→ **What the task asks**
Each line that includes the string "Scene" counts once; give the total and nothing else.
Begin Data excerpts
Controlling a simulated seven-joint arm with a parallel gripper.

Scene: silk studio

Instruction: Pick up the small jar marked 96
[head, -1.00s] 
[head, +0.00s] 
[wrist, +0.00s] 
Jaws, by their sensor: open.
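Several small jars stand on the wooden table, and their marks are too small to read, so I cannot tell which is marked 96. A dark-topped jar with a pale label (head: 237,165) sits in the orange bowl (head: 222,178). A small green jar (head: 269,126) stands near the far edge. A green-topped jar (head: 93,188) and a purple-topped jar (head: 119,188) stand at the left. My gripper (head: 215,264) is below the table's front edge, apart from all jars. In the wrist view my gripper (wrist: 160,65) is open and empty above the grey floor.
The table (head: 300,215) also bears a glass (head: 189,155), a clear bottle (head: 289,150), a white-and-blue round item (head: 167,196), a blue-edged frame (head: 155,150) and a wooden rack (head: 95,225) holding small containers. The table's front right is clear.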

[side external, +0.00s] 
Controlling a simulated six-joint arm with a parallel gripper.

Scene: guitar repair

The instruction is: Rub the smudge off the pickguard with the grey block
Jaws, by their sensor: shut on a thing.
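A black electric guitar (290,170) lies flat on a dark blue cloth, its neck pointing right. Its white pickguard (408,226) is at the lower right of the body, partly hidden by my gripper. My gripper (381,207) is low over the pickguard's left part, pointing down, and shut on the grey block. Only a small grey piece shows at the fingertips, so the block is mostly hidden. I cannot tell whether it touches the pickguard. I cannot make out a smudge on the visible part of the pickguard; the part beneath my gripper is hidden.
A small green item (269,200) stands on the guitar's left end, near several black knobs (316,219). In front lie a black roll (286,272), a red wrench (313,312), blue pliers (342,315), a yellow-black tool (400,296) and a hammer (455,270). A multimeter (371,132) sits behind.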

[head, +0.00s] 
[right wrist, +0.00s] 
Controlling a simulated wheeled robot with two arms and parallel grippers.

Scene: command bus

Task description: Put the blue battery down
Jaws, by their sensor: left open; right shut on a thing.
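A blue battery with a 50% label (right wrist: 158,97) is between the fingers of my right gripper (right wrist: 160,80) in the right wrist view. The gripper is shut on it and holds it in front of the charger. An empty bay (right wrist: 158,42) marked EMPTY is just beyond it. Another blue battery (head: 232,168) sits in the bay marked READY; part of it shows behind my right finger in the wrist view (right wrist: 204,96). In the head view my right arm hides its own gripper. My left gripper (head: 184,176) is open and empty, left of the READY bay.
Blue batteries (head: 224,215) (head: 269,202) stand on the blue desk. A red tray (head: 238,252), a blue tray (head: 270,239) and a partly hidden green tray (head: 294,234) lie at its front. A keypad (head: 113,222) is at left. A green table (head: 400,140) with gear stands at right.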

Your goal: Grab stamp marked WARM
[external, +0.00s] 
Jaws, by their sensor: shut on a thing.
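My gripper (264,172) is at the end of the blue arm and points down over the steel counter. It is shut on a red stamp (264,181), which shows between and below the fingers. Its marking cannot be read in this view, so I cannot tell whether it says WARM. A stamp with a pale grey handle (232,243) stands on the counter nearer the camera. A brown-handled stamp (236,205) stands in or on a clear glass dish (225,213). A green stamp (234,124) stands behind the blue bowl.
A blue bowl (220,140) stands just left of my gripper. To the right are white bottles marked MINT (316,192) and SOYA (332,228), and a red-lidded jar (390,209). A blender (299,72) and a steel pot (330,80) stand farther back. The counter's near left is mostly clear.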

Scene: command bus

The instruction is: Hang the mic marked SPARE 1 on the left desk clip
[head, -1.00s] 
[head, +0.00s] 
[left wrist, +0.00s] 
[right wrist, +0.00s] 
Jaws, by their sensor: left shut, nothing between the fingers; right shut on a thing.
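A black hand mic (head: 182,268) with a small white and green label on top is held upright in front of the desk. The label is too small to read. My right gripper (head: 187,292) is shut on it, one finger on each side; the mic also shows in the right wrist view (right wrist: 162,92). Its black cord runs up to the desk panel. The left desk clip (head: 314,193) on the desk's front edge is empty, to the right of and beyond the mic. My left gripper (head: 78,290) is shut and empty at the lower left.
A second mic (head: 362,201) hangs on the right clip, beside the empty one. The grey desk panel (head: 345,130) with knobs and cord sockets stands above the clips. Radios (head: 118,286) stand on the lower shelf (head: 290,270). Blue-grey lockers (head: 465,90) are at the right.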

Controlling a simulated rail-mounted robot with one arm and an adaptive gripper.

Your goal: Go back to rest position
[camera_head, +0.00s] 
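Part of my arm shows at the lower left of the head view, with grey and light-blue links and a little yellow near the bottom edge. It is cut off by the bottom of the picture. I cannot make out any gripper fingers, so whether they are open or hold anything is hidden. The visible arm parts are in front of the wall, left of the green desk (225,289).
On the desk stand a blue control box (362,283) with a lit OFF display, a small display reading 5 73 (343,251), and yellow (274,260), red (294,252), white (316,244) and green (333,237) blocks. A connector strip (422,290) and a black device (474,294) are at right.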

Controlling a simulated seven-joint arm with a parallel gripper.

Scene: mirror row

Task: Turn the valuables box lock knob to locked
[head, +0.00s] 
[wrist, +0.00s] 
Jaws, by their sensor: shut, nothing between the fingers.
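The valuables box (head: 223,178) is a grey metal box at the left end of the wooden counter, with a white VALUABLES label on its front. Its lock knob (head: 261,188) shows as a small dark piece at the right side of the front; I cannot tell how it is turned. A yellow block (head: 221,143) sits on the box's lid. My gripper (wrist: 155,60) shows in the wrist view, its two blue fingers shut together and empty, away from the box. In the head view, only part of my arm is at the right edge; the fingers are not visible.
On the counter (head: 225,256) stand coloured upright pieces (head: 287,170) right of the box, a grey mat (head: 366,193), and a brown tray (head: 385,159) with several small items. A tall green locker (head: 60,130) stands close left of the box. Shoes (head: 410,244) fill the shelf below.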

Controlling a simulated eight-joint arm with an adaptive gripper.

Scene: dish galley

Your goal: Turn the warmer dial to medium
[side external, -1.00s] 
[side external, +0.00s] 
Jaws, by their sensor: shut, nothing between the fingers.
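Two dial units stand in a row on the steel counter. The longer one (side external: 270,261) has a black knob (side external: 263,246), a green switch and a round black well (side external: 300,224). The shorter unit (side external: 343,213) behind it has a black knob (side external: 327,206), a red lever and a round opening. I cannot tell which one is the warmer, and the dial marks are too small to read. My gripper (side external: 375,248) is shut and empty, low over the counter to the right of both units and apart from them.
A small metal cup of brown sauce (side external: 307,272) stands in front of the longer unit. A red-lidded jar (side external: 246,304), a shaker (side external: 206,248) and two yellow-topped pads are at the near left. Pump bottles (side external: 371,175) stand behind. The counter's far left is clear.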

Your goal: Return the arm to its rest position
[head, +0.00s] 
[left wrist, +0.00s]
End Data excerpts
→ **Exercise output**
6